Michel emprunta quelques pistoles, en omettant de le dire à sa future belle-mère, car Valentine avait un peu de biens.
La noce se fit à Foulun. On dansa dans la grange et tard dans la nuit, les mariés partirent à travers champs, vers la maison du Maître, où une chambre leur avait été réservée. Bien des années après, ils riaient encore, tous les deux, en racontant cette équipée. Michel connaissait bien le raccourci, mais dans la brume épaisse d’une nuit d’automne, allez donc retrouver les échaliers séparant les champs : les pieds s’enfonçaient dans l’herbe mouillée, les branches basses s’accrochaient aux coiffures...
Après son mariage, Valentine vint à Foulun, remplacer Félicie, la femme du sabotier d’Huriel.
Paul, l’aîné des fils s’était marié avec une fille Emery, du domaine des Meilleraux, où naquit sa fille Françoise et son fils André.
Maur et sa femme Catherine Jacquinet [4] étaient au domaine de Foulun. Il y avait donc trois femmes au domaine : Catherine la soeur aînée avec ses enfants, Félicie et Paul, et son mari Jules (François) André qui mourut à 93 ans à Frontenat (1943), Catherine Jacquinet, son mari Maur Brochard et leur fils Jean, et Valentine Blinet la femme de Michel. Il leur naquit une fille Émilienne, en 1892.
Trois belles sœurs qui s’entendaient parfaitement, ce que l’on ne peut voir de nos jours.
Cependant pour vous, Michel, pour votre activité, le travail n’était plus à votre mesure, vous étiez trop nombreux, il fallait se séparer.
Catherine et ses enfants restèrent à la ferme. Maur partit fermier sur la commune de Quinssaines, mais ce fut Michel qui partit le premier, un certain onze novembre 1892, à la veille de cette année terrible de sécheresse 1893. Il avait loué un petit domaine à Saint-Sornin, près de la Chapelaude.
Une page de sa vie, celle de Foulun, était tournée. »
Ma curiosité aiguisée, j’ai interrogé de nouveau Cousine Marie.
« Tu me demande où ont vécu Maur et Jean Brochard [5] nés tous les deux à Foulun. Maur y était encore en 1892 à la naissance de ma belle-sœur, Emilienne. Il était témoin, avec un certain Jules Brochard que je n’arrive pas à situer.
Mon beau-père Michel a quitté Foulun pour St Sornin la même année, 11 novembre 1892. Je pense que ton grand-père Maur est ensuite parti fermier à Quinssaines, mais je ne sais pas en quelle année. Puis, il a acheté la Malicorne [6] près de Montluçon, un bon petit domaine. Ton grand-père Jean y habitait quand il s’est marié [7].
Je l’ai entendu appelé “Jean de la Malicorne”.

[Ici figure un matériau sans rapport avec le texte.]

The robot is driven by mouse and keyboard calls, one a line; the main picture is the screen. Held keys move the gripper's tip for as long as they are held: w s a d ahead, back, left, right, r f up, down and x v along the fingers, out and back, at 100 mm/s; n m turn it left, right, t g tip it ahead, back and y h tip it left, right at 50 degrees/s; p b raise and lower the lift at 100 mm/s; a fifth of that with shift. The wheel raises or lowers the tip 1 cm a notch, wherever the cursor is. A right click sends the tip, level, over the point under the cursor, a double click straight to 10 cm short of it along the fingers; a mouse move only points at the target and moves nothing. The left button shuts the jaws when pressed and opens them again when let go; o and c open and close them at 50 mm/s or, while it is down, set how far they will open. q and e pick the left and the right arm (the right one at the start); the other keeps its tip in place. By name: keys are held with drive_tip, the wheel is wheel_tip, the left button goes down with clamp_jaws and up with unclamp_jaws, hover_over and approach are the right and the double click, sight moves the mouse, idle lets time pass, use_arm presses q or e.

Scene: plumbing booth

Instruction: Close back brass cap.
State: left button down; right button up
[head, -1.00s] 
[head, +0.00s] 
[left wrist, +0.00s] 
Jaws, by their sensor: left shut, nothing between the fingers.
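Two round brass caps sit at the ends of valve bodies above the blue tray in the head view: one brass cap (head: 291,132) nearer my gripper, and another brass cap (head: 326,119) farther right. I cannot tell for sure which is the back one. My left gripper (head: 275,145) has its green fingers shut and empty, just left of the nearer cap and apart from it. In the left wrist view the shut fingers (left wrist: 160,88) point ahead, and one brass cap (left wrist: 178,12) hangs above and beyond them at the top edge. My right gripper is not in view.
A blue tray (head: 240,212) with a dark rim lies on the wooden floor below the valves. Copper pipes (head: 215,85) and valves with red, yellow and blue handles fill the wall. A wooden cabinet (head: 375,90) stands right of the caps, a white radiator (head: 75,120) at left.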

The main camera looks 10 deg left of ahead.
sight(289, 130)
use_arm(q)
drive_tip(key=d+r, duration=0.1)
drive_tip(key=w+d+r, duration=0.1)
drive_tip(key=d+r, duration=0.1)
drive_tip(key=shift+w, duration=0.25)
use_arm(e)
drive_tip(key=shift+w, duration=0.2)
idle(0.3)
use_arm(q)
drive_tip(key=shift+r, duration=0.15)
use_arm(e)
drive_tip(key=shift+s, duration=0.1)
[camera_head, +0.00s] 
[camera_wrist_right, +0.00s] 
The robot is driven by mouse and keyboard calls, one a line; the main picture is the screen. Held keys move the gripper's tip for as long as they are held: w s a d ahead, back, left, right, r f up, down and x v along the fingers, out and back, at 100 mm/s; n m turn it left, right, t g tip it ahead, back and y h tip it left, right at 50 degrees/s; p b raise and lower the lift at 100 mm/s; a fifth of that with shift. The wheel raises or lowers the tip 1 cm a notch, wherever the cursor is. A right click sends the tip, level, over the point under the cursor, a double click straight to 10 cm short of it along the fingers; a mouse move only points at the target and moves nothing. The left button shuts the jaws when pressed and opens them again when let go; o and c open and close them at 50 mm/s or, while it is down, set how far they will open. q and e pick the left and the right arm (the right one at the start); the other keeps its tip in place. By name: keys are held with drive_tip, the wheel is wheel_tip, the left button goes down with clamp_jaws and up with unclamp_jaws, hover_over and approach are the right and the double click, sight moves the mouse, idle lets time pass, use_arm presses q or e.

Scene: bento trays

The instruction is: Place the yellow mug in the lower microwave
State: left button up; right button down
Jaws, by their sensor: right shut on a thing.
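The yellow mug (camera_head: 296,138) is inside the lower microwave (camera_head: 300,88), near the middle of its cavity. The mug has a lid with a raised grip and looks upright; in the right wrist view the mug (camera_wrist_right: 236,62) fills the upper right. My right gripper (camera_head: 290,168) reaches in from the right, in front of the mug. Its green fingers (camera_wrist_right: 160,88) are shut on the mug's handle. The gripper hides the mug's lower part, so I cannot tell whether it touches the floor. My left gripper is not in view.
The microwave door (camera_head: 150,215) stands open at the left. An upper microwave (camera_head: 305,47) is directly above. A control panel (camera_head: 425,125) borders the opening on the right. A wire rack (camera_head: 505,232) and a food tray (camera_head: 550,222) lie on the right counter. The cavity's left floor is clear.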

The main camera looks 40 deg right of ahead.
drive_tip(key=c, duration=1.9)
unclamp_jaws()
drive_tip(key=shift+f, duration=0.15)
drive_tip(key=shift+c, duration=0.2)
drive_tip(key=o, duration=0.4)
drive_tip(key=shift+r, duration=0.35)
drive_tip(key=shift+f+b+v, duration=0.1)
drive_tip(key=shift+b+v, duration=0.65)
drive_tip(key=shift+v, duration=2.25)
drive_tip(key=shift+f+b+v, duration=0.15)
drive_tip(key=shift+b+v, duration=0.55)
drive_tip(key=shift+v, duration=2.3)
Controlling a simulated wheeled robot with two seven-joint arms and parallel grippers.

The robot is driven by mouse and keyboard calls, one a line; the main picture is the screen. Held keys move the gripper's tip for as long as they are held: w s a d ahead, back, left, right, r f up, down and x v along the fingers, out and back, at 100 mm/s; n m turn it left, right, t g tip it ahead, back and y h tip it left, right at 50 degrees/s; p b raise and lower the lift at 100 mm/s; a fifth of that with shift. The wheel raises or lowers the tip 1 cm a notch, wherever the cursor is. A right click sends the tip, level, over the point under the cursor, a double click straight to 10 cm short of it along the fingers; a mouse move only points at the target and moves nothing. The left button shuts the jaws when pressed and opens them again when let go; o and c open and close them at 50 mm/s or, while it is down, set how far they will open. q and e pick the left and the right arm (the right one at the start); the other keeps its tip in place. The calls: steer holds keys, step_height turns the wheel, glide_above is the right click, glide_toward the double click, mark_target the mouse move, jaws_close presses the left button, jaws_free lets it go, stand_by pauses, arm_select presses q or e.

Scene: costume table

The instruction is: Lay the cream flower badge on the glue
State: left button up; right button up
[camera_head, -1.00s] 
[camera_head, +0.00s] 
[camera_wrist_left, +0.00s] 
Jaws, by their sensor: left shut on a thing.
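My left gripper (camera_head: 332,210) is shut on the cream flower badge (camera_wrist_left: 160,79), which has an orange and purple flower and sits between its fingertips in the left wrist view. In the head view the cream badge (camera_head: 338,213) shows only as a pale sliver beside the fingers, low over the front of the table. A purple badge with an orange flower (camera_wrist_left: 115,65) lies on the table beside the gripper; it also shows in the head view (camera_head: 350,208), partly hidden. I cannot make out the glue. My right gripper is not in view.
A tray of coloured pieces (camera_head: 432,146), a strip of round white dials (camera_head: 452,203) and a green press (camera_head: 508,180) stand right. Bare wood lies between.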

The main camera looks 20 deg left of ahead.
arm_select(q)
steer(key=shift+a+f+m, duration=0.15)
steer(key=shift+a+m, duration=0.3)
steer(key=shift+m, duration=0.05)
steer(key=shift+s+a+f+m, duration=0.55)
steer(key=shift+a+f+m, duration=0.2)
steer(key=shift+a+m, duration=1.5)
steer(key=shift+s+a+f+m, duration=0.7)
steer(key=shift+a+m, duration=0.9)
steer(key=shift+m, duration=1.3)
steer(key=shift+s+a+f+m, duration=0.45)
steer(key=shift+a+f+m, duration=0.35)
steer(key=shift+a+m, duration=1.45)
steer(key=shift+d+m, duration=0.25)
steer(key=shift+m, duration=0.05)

Ces ventes de la Malicorne existent sûrement encore, si ton père ne les a pas, elles sont chez Aline.
J’ai retrouvé chez nous de vieux papiers (achat de Beaulieu par Michel Brochard), j’ai été surprise de savoir que le père André de Foulun avait acquis un petit avoir. Michel avait hérité avec son frère Paul un petit domaine à Paslière, qu’il avait échangé en achetant Beaulieu. Quelle était la part de Maur, je ne sais, mais tu te souviens que lorsqu’il avait fait la donation à ses enfants, le notaire aurait dit au père André : “Vous ne vous réservez rien, et si vos enfants vous mettent dehors ? Il aurait répondu : “Et mon bâton ?” [8] ce qui m’avait surprise, pensant qu’il n’avait pas grand chose à distribuer et que cela ne méritait pas un acte notarié. Tu vois que la tradition orale ne ment pas. »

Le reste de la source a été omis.